* [MATERIAL TO PROCESS]
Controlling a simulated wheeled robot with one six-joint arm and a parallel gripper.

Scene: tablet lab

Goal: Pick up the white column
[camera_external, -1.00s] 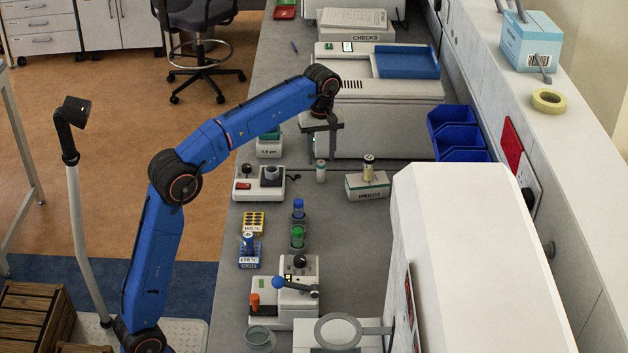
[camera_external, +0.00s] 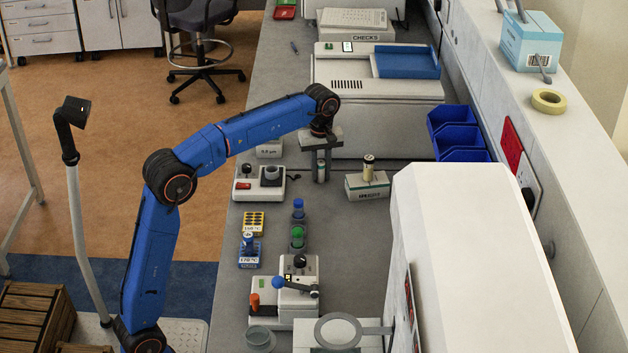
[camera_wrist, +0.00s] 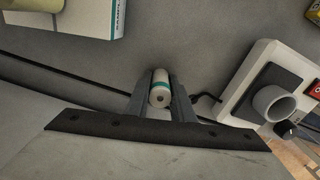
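The white column (camera_wrist: 160,94) is a small white cylinder with a teal band, seen end-on in the wrist view. It stands on the grey bench, between the two fingers of my gripper (camera_wrist: 161,98). The fingers lie close against it on both sides, with no clear gap. In the external view my gripper (camera_external: 321,168) points down at the bench and its fingers mostly hide the column.
A box with a cream cylinder on top (camera_external: 367,184) stands just right of my gripper. A large white machine (camera_external: 378,100) stands behind. Blue bins (camera_external: 458,134) are at the right.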

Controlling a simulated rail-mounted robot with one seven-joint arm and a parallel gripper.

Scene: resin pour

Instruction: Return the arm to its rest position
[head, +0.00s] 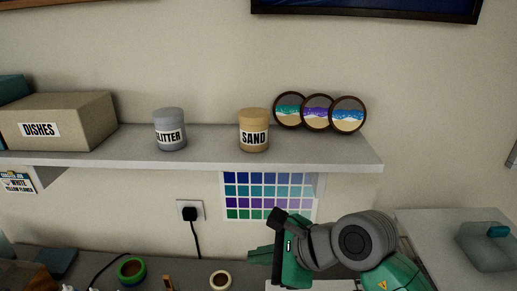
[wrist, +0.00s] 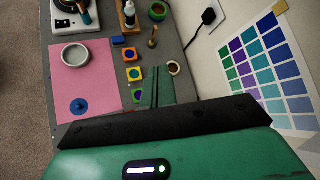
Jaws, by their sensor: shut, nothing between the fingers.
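My arm is bent above the right part of the worktop in the head view, under the shelf. My gripper (head: 254,255) points left there, in front of the wall and below the colour chart. In the wrist view my gripper (wrist: 155,90) shows two dark green fingers close together, with nothing held between them. The fingers hang over the grey worktop, to the right of the pink mat, and hide a little of the worktop.
The shelf (head: 213,158) above holds a DISHES box (head: 75,112), a GLITTER jar (head: 169,115), a SAND jar (head: 254,118) and three round pictures. A grey bowl (wrist: 76,54) sits on the pink mat (wrist: 95,88). Small coloured pots and a tape ring (wrist: 173,68) stand nearby.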

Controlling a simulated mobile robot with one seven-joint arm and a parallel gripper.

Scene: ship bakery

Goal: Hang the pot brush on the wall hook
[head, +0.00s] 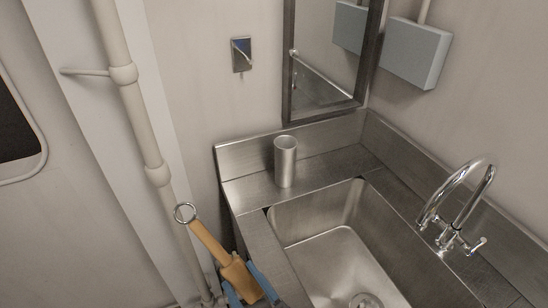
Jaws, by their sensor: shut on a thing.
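The pot brush (212,246) has a tan wooden handle with a metal ring (185,213) at its upper end. It is tilted, with the ring up and to the left. My gripper (246,284), with blue fingers, is shut on the lower part of the brush at the bottom of the view. The brush's lower end is hidden or out of view. The wall hook (242,55) is a small metal hook on a dark plate on the back wall, left of the mirror. It is bare, above and apart from the brush.
A steel sink (335,262) with a chrome faucet (455,210) fills the right. A metal cup (285,162) stands on its back ledge. A vertical pipe (139,120) runs down the left. A framed mirror (328,60) and grey box (416,53) are on the wall. The wall around the hook is clear.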

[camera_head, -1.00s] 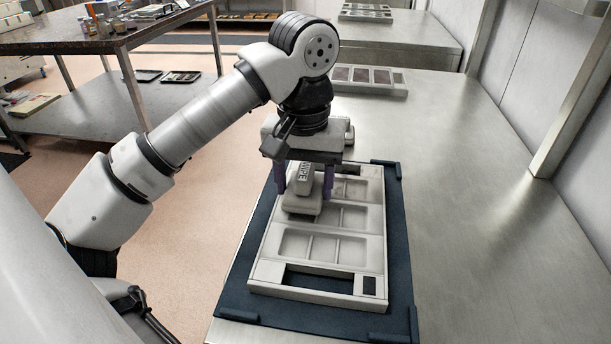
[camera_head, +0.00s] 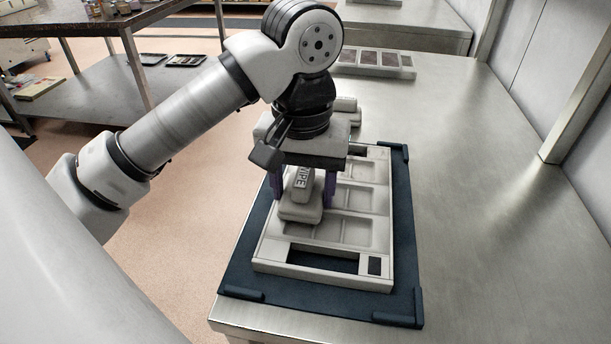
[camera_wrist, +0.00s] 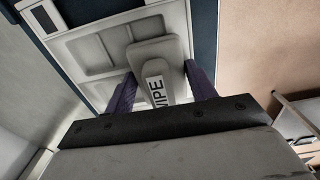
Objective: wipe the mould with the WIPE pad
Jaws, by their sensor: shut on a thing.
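The mould (camera_head: 383,228) is a pale grey tray with several shallow compartments, lying on a dark blue mat (camera_head: 403,270) on the steel table. My gripper (camera_head: 302,196) is over its left side, with purple fingers shut on the WIPE pad (camera_head: 300,212), a pale grey block with a labelled handle. The pad's base sits over the left compartments near the mould's front, seemingly on or just above the surface; contact cannot be told. In the wrist view the pad (camera_wrist: 153,52) is between the two fingers (camera_wrist: 160,92), over the mould (camera_wrist: 92,45). My gripper hides the mould's far left part.
Raised corner pieces (camera_head: 398,318) edge the mat. Another mould (camera_head: 375,62) lies farther back on the table. The steel table (camera_head: 490,200) is clear to the right. A second workbench (camera_head: 75,75) stands at the back left.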

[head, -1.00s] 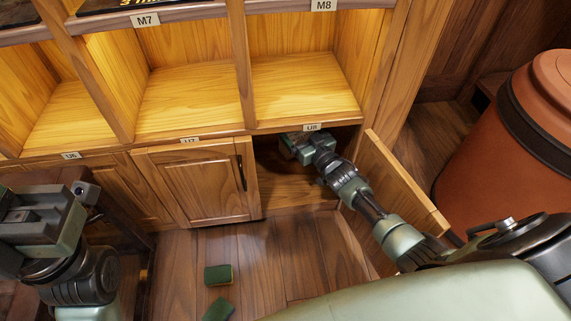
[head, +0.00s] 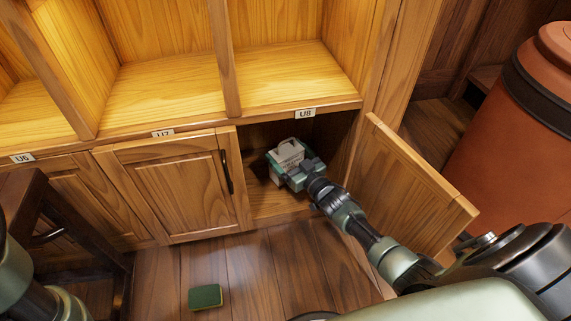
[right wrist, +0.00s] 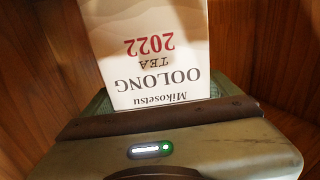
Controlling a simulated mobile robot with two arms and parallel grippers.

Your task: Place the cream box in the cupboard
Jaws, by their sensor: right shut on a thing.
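The cream box (head: 287,151) is in my right gripper (head: 293,168), inside the opening of the U8 cupboard (head: 272,204). In the right wrist view the cream box (right wrist: 147,45) shows upside-down print, "Mikosetsu OOLONG TEA 2022", and stands out beyond the right gripper (right wrist: 155,112), which is shut on it. The cupboard's wooden door (head: 425,185) is swung open to the right, and my right arm reaches in beside it. I cannot tell whether the box touches the cupboard floor. My left gripper is out of view; only part of its arm shows at the lower left.
The closed U7 door (head: 175,187) is left of the opening. Lit, empty shelf bays (head: 290,80) are above. A green sponge (head: 205,297) lies on the floor. A dark wooden stool or table (head: 30,205) stands at left, a large terracotta barrel (head: 530,130) at right.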

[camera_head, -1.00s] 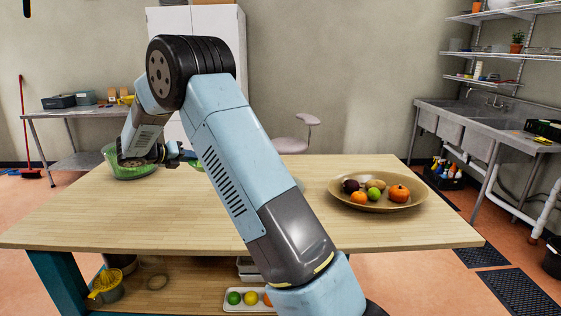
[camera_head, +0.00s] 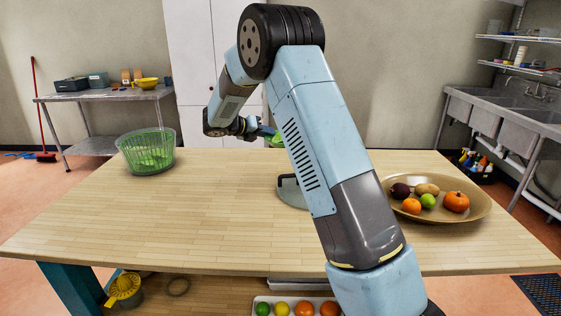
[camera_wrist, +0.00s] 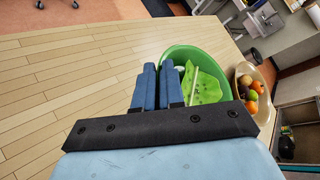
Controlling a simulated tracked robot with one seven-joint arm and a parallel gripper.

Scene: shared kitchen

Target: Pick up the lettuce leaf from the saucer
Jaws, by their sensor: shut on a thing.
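My gripper (camera_wrist: 157,78) is shut, its two blue fingers close together. A curved green lettuce leaf (camera_wrist: 176,54) is held at its left edge between the fingertips. It spreads right of them in the wrist view, with a paler, spotted part and a light rib. In the head view my gripper (camera_head: 258,128) is raised above the far part of the table, and a bit of the green leaf (camera_head: 276,140) shows beside it, partly hidden by my arm.
A green slatted basket (camera_head: 147,152) with leafy contents stands at the table's left. A tan dish (camera_head: 471,207) of fruit and vegetables stands at the right. The wooden table (camera_head: 190,215) is clear between basket and arm. A tray of fruit sits on the shelf below.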

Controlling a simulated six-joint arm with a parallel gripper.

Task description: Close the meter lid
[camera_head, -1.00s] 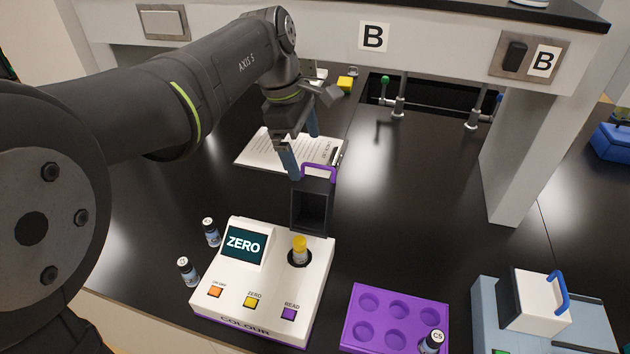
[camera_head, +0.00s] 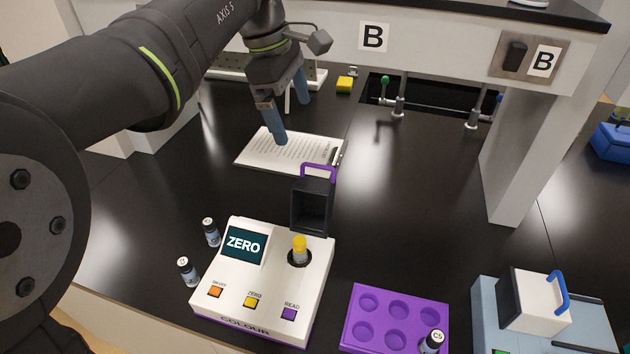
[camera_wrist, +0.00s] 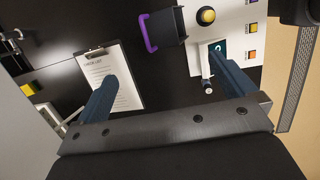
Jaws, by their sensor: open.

* [EXERCISE DETAILS]
Every line is to be duplicated exactly, though pictures stay out.

* [WRITTEN ANSWER]
Controlling a simulated wheeled robot with one six-joint arm and a parallel gripper.

Scene: tablet lab

Goal: Pick up the white column
[camera_external, -1.00s] 
[camera_external, +0.00s] 
[camera_wrist, +0.00s] 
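The white column (camera_wrist: 160,94) is a small white cylinder with a teal band, seen end-on in the wrist view. It stands on the grey bench, between the two fingers of my gripper (camera_wrist: 161,98). The fingers lie close against it on both sides, with no clear gap. In the external view my gripper (camera_external: 321,168) points down at the bench and its fingers mostly hide the column.
A box with a cream cylinder on top (camera_external: 367,184) stands just right of my gripper. A large white machine (camera_external: 378,100) stands behind. Blue bins (camera_external: 458,134) are at the right.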

Controlling a simulated rail-mounted robot with one seven-joint arm and a parallel gripper.

Scene: resin pour

Instruction: Return the arm to its rest position
[head, +0.00s] 
[wrist, +0.00s] 
Jaws, by their sensor: shut, nothing between the fingers.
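My arm is bent above the right part of the worktop in the head view, under the shelf. My gripper (head: 254,255) points left there, in front of the wall and below the colour chart. In the wrist view my gripper (wrist: 155,90) shows two dark green fingers close together, with nothing held between them. The fingers hang over the grey worktop, to the right of the pink mat, and hide a little of the worktop.
The shelf (head: 213,158) above holds a DISHES box (head: 75,112), a GLITTER jar (head: 169,115), a SAND jar (head: 254,118) and three round pictures. A grey bowl (wrist: 76,54) sits on the pink mat (wrist: 95,88). Small coloured pots and a tape ring (wrist: 173,68) stand nearby.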

Controlling a simulated mobile robot with one seven-joint arm and a parallel gripper.

Scene: ship bakery

Goal: Hang the pot brush on the wall hook
[head, +0.00s] 
Jaws, by their sensor: shut on a thing.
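The pot brush (212,246) has a tan wooden handle with a metal ring (185,213) at its upper end. It is tilted, with the ring up and to the left. My gripper (246,284), with blue fingers, is shut on the lower part of the brush at the bottom of the view. The brush's lower end is hidden or out of view. The wall hook (242,55) is a small metal hook on a dark plate on the back wall, left of the mirror. It is bare, above and apart from the brush.
A steel sink (335,262) with a chrome faucet (455,210) fills the right. A metal cup (285,162) stands on its back ledge. A vertical pipe (139,120) runs down the left. A framed mirror (328,60) and grey box (416,53) are on the wall. The wall around the hook is clear.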

[camera_head, -1.00s] 
[camera_head, +0.00s] 
[camera_wrist, +0.00s] 
Objective: wipe the mould with the WIPE pad
Jaws, by their sensor: shut on a thing.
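The mould (camera_head: 383,228) is a pale grey tray with several shallow compartments, lying on a dark blue mat (camera_head: 403,270) on the steel table. My gripper (camera_head: 302,196) is over its left side, with purple fingers shut on the WIPE pad (camera_head: 300,212), a pale grey block with a labelled handle. The pad's base sits over the left compartments near the mould's front, seemingly on or just above the surface; contact cannot be told. In the wrist view the pad (camera_wrist: 153,52) is between the two fingers (camera_wrist: 160,92), over the mould (camera_wrist: 92,45). My gripper hides the mould's far left part.
Raised corner pieces (camera_head: 398,318) edge the mat. Another mould (camera_head: 375,62) lies farther back on the table. The steel table (camera_head: 490,200) is clear to the right. A second workbench (camera_head: 75,75) stands at the back left.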

[head, -1.00s] 
[head, +0.00s] 
[right wrist, +0.00s] 
Controlling a simulated mobile robot with two arms and parallel grippers.

Your task: Place the cream box in the cupboard
Jaws, by their sensor: right shut on a thing.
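The cream box (head: 287,151) is in my right gripper (head: 293,168), inside the opening of the U8 cupboard (head: 272,204). In the right wrist view the cream box (right wrist: 147,45) shows upside-down print, "Mikosetsu OOLONG TEA 2022", and stands out beyond the right gripper (right wrist: 155,112), which is shut on it. The cupboard's wooden door (head: 425,185) is swung open to the right, and my right arm reaches in beside it. I cannot tell whether the box touches the cupboard floor. My left gripper is out of view; only part of its arm shows at the lower left.
The closed U7 door (head: 175,187) is left of the opening. Lit, empty shelf bays (head: 290,80) are above. A green sponge (head: 205,297) lies on the floor. A dark wooden stool or table (head: 30,205) stands at left, a large terracotta barrel (head: 530,130) at right.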

[camera_head, -1.00s] 
[camera_head, +0.00s] 
[camera_wrist, +0.00s] 
Controlling a simulated tracked robot with one seven-joint arm and a parallel gripper.

Scene: shared kitchen

Target: Pick up the lettuce leaf from the saucer
Jaws, by their sensor: shut on a thing.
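My gripper (camera_wrist: 157,78) is shut, its two blue fingers close together. A curved green lettuce leaf (camera_wrist: 176,54) is held at its left edge between the fingertips. It spreads right of them in the wrist view, with a paler, spotted part and a light rib. In the head view my gripper (camera_head: 258,128) is raised above the far part of the table, and a bit of the green leaf (camera_head: 276,140) shows beside it, partly hidden by my arm.
A green slatted basket (camera_head: 147,152) with leafy contents stands at the table's left. A tan dish (camera_head: 471,207) of fruit and vegetables stands at the right. The wooden table (camera_head: 190,215) is clear between basket and arm. A tray of fruit sits on the shelf below.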

Controlling a simulated six-joint arm with a parallel gripper.

Task description: Close the meter lid
[camera_head, -1.00s] 
[camera_head, +0.00s] 
[camera_wrist, +0.00s] 
Jaws, by their sensor: open.

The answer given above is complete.